#### Required work:
Count, in the entries below, the lines in which "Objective" occurs. Give the number, nothing more.

◆ ◆ ◆ ◆ ◆

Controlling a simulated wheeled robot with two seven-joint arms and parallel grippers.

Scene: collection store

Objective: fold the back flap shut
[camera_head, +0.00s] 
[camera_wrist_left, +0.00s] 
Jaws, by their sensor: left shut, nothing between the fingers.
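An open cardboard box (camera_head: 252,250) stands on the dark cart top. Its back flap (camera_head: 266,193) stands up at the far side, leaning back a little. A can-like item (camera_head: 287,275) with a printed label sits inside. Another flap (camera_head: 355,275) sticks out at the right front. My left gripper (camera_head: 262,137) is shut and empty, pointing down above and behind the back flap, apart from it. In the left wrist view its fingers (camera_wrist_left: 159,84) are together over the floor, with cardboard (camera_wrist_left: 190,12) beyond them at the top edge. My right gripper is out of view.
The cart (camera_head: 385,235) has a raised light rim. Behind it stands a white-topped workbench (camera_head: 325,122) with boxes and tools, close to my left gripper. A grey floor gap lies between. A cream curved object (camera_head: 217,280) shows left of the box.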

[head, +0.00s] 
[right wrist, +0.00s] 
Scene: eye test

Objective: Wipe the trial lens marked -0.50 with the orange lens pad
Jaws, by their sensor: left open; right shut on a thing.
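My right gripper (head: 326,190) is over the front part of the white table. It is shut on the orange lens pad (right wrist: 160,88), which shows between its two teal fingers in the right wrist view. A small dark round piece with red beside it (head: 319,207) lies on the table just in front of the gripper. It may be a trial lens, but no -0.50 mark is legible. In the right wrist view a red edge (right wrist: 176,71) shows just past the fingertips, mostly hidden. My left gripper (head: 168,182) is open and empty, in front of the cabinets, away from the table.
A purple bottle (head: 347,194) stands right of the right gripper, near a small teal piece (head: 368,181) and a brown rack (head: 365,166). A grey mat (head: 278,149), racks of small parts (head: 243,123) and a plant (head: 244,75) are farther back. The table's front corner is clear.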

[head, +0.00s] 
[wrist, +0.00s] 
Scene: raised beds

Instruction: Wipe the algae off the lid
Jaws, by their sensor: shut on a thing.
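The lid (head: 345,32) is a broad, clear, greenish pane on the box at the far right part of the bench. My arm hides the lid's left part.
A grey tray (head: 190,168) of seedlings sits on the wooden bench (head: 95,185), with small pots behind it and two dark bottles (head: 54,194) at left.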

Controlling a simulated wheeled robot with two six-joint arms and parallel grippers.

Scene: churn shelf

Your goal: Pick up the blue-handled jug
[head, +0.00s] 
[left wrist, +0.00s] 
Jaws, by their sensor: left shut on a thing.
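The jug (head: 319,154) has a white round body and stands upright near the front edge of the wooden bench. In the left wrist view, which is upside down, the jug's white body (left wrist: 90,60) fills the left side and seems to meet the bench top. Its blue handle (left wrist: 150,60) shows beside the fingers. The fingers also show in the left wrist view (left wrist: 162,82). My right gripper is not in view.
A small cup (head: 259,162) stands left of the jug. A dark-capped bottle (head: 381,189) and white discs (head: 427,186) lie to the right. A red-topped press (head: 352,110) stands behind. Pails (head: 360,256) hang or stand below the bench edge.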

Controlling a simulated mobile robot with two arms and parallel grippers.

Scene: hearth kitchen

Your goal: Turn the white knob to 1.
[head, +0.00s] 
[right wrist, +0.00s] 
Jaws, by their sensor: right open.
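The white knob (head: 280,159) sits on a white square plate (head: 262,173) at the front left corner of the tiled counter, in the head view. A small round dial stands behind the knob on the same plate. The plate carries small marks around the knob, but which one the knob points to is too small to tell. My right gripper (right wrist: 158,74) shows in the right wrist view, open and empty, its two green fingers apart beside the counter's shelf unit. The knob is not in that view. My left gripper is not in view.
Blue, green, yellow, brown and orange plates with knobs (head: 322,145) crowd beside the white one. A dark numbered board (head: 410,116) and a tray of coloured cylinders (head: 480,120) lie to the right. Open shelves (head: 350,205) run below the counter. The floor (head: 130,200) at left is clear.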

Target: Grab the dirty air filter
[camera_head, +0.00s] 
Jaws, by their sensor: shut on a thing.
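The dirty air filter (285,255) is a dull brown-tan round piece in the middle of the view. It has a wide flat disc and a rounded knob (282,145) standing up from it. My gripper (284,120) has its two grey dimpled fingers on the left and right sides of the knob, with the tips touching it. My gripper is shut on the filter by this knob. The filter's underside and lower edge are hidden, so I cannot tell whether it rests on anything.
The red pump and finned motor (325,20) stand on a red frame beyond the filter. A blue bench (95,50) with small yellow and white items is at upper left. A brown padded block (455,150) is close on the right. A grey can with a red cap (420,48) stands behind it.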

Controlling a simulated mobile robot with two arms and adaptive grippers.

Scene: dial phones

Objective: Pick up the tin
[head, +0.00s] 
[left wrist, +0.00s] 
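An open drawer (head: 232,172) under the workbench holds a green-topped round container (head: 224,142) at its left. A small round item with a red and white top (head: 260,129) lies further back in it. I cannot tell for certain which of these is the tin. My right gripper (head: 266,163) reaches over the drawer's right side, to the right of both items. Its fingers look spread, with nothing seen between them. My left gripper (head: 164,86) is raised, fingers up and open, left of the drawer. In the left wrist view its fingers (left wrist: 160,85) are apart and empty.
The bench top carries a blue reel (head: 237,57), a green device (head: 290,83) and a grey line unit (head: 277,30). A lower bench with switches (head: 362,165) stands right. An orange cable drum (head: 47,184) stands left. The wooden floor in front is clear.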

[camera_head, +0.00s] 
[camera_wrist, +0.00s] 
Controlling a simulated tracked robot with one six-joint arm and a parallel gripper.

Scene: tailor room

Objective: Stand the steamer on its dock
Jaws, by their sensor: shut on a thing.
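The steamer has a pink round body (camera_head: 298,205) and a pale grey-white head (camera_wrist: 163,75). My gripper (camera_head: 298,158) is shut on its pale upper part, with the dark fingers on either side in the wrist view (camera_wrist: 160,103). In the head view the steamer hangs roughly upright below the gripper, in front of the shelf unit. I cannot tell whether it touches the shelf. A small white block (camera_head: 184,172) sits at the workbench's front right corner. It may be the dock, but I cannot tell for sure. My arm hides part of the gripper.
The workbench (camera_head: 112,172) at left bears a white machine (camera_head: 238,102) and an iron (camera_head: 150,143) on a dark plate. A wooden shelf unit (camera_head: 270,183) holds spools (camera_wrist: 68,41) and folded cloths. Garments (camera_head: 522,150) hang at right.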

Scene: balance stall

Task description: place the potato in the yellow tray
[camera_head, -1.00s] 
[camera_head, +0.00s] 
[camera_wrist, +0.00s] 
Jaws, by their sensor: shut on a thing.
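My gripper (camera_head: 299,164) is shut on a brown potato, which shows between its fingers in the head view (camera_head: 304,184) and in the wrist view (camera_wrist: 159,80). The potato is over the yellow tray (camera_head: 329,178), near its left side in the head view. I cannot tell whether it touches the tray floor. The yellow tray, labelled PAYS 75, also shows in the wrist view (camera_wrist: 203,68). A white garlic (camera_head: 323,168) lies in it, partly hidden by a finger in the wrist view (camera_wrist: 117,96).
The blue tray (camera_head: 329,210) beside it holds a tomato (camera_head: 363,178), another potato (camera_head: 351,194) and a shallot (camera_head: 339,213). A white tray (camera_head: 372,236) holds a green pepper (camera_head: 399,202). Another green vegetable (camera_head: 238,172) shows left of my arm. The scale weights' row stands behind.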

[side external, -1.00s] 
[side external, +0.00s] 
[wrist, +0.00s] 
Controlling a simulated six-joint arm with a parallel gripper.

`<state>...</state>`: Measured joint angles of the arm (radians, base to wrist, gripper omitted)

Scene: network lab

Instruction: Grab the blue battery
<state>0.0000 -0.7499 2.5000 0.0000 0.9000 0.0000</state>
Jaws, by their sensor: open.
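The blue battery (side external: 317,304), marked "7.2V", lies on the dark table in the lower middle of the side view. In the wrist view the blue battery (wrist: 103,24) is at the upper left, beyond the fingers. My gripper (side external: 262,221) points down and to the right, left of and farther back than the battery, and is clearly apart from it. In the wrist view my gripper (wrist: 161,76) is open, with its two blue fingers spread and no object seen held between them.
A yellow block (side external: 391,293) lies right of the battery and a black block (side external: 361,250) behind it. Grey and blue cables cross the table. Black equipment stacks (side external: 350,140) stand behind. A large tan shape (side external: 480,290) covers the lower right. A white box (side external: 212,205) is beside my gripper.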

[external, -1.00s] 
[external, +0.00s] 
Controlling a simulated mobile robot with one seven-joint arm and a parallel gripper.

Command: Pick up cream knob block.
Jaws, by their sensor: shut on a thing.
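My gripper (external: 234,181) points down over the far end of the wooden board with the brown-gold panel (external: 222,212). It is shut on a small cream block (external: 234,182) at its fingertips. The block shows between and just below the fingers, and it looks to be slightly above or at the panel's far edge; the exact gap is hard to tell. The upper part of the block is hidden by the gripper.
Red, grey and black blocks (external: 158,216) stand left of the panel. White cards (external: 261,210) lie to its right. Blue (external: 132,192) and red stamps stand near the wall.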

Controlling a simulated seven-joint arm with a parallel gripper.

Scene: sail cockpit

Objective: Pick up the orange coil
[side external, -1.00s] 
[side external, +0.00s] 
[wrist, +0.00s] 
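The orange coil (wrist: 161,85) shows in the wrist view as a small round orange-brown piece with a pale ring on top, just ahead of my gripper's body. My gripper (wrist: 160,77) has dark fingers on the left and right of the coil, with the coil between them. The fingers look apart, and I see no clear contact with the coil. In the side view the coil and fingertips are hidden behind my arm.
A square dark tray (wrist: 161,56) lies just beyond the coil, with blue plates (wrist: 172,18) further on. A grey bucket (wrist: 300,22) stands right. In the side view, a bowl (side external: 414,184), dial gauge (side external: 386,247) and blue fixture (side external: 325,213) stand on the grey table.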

◆ ◆ ◆ ◆ ◆

#### Response to this task:
5